Il diario di viaggio (a distanza) della seconda settimana di questo Giro d’Italia è fatto di luoghi, ricordi e letteratura. Ma ci sono anche storie di legami che si annodano sempre più stretti, voli perfetti e incantesimi finalmente infranti. Continuo a chiamare tutti – o quasi – per nome. (La prima settimana la potete rileggere qui.)
“Polvere” – Tappa 11 | Perugia – Montalcino
Fin dal primo sterrato nuvole bianche si sollevano da quelle lingue di creta che si snodano sui colli toscani. A guardarli paiono segnali di fumo dove un messaggio in codice ne cela, in realtà, molteplici.

Brilla forte, sotto a un cielo che promette tempesta, il verde acido dei campi e delle vigne da cui nasce il Brunello di Montalcino e chissà se tra i suoi sapori c’è anche quello di questa terra bianca che sale verso l’alto per poi depositarsi ovunque trovi un anfratto, che entra nel naso e si impasta con la saliva e il sudore.

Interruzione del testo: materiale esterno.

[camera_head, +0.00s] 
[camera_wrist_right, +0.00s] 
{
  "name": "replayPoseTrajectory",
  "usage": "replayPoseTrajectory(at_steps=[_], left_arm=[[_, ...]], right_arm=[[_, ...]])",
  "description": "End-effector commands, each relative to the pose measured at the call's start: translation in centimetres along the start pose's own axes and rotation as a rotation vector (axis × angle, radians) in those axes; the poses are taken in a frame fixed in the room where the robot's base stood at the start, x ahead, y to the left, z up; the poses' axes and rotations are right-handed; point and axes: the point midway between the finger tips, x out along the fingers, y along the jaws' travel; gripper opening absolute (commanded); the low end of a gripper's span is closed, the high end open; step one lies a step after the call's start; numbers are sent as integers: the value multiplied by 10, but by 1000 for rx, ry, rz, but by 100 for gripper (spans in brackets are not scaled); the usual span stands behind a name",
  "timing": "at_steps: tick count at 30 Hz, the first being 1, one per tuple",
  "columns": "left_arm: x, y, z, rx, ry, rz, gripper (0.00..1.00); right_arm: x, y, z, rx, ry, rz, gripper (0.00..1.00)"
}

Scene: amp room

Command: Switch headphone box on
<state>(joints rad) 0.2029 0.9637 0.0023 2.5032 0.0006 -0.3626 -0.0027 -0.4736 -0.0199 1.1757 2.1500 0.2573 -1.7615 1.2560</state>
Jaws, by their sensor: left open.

In un episodio di serie tv che ho visto poche settimane fa, una dei protagonisti sosteneva che bisogna assaggiare la terra per sentire se è buona prima di scegliere il terreno giusto per piantare una vigna. Non stento a crederlo, ma mi immagino i corridori che, a una frase del genere in una giornata del genere, non perderebbero un istante per mandarti a quel paese. Perché assaggiare la polvere non è detto che sia sempre una cosa bella: può voler dire restare indietro, soffrire, faticare, avere una paura enorme e trovarsi all’improvviso di fronte ai propri fantasmi, come Remco che a ogni tratto di sterrato perde contatto. Come se, tra quelle nubi fatte di polvere, una mano invisibile lo volesse trattenere con forza a sé ricordandogli a ogni pedalata il suo giorno più difficile.
Certo, non è il solo, perché queste colline sono dolci solo in apparenza, solo se osservate da lontano. Il Passo del Lume Spento, da scalare addirittura due volte, sembra uno scherzo del destino, con quel nome che è tutta una sfida volta a non farlo diventare realtà, a tenere accesa quella luce che serve per arrivare fino in fondo anche oggi, dopo questa Strade Bianche in miniatura. Ad un certo punto vedo inquadrati dei cipressi e, anche se Bolgheri è da un’altra parte, mi viene in mente Giovanni Pascoli. Rileggo Davanti San Guido, perché non me la ricordo più.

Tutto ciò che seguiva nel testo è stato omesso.